1. A stopwatch starts while race car travels at 7 m/s from the pit area and accelerates at a uniform rate to a speed of 30 m/s in 19 s moving on a circular track of radius 511 m.

Assuming constant tangential acceleration, find
(a) the tangential acceleration, and
(b) the radial acceleration,at the instant when the speed is v = 15
Once you have both of those ... find the magnitude of a at any moment

2. A stopwatch starts while race car travels at 12.0 m/s from the pit area and accelerates at a uniform rate to a speed of 33 m/s in 16 s moving on a circular track of radius 502 m.
Assuming constant tangential acceleration, find
(a) the tangential acceleration, and
(b) the radial acceleration,at the instant when the speed is v = 17
Once you have both of those ... find the magnitude of a at any moment

3. A stopwatch starts while race car travels at 6 m/s from the pit area and accelerates at a uniform rate to a speed of 25 m/s in 3 s moving on a circular track of radius 492 m.
Assuming constant tangential acceleration, find
(a) the tangential acceleration, and
(b) the radial acceleration,at the instant when the speed is v = 6
Once you have both of those ... find the magnitude of a at any moment

To solve these problems, we need to understand the concepts of tangential acceleration and radial acceleration.

Tangential acceleration refers to the change in the magnitude of velocity along the tangent of the circular path.
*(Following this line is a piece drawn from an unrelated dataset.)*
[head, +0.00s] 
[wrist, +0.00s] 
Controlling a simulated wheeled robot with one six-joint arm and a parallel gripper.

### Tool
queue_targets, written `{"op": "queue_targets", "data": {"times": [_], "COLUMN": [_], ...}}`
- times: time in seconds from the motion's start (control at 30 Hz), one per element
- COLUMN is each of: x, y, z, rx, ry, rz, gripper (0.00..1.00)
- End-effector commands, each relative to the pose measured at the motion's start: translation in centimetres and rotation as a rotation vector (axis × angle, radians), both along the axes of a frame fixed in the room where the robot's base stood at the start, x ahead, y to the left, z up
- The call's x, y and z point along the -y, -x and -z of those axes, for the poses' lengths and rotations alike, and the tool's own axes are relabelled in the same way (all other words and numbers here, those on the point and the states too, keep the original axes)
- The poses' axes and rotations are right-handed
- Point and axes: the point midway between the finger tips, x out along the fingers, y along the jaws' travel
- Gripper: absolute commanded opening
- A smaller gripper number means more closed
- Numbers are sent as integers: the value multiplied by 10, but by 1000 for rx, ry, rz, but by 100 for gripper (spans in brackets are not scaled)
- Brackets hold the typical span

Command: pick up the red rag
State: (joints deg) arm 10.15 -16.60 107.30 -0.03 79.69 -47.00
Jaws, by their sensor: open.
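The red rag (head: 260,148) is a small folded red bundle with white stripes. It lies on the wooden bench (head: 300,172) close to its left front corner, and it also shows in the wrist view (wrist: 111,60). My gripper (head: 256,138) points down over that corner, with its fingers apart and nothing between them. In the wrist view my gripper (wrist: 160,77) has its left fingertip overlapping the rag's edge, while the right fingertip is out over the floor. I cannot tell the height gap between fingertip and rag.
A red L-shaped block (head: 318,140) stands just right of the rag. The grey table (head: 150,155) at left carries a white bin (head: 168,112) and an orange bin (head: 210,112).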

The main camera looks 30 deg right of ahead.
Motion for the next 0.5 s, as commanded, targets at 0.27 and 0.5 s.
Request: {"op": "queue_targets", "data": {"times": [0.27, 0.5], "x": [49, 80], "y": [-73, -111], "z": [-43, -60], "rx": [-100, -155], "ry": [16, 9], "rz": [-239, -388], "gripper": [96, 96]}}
It is given by the formula:

(a) at = (vf - vi) / t

where vf is the final velocity, vi is the initial velocity, and t is the time taken to reach vf.

Radial acceleration refers to the acceleration towards the center of the circular path. It can be calculated using the formula:

(b) ar = v^2 / r

where v is the velocity at an instant, and r is the radius of the circular path.

Now, let's solve the first problem:

1. Given:
Initial velocity (vi) = 7 m/s
Final velocity (vf) = 30 m/s
Time taken (t) = 19 s
Radius (r) = 511 m

(a) To find the tangential acceleration, we can use the formula (a) mentioned earlier.

at = (vf - vi) / t
at = (30 - 7) / 19
at = 1.2105 m/s^2

(b) To find the radial acceleration at the instant when the speed is v = 15, we can substitute this value into the formula (b) mentioned earlier.

ar = v^2 / r
ar = 15^2 / 511
ar = 0.4418 m/s^2

To find the magnitude of acceleration at any moment, we need to combine both tangential and radial acceleration using the Pythagorean theorem:

a = sqrt(at^2 + ar^2)

2. Given:
Initial velocity (vi) = 12.0 m/s
Final velocity (vf) = 33 m/s
Time taken (t) = 16 s
Radius (r) = 502 m

(a) Tangential acceleration can be calculated using formula (a):

at = (vf - vi) / t
at = (33 - 12.0) / 16
at = 1.3125 m/s^2

(b) Radial acceleration at the instant when the speed is v = 17 can be calculated using formula (b):

ar = v^2 / r
ar = 17^2 / 502
ar = 0.5769 m/s^2

To find the magnitude of acceleration at any moment, we use the Pythagorean theorem:

a = sqrt(at^2 + ar^2)

3. Given:
Initial velocity (vi) = 6 m/s
Final velocity (vf) = 25 m/s
Time taken (t) = 3 s
Radius (r) = 492 m

(a) Tangential acceleration (at) can be calculated using formula (a):

at = (vf - vi) / t
at = (25 - 6) / 3
at = 6.33 m/s^2

(b) Radial acceleration at the instant when the speed is v = 6 can be calculated using formula (b):

ar = v^2 / r
ar = 6^2 / 492
ar = 0.0732 m/s^2

To find the magnitude of acceleration at any moment, we use the Pythagorean theorem:

a = sqrt(at^2 + ar^2)

Note: All calculations are done assuming constant tangential acceleration.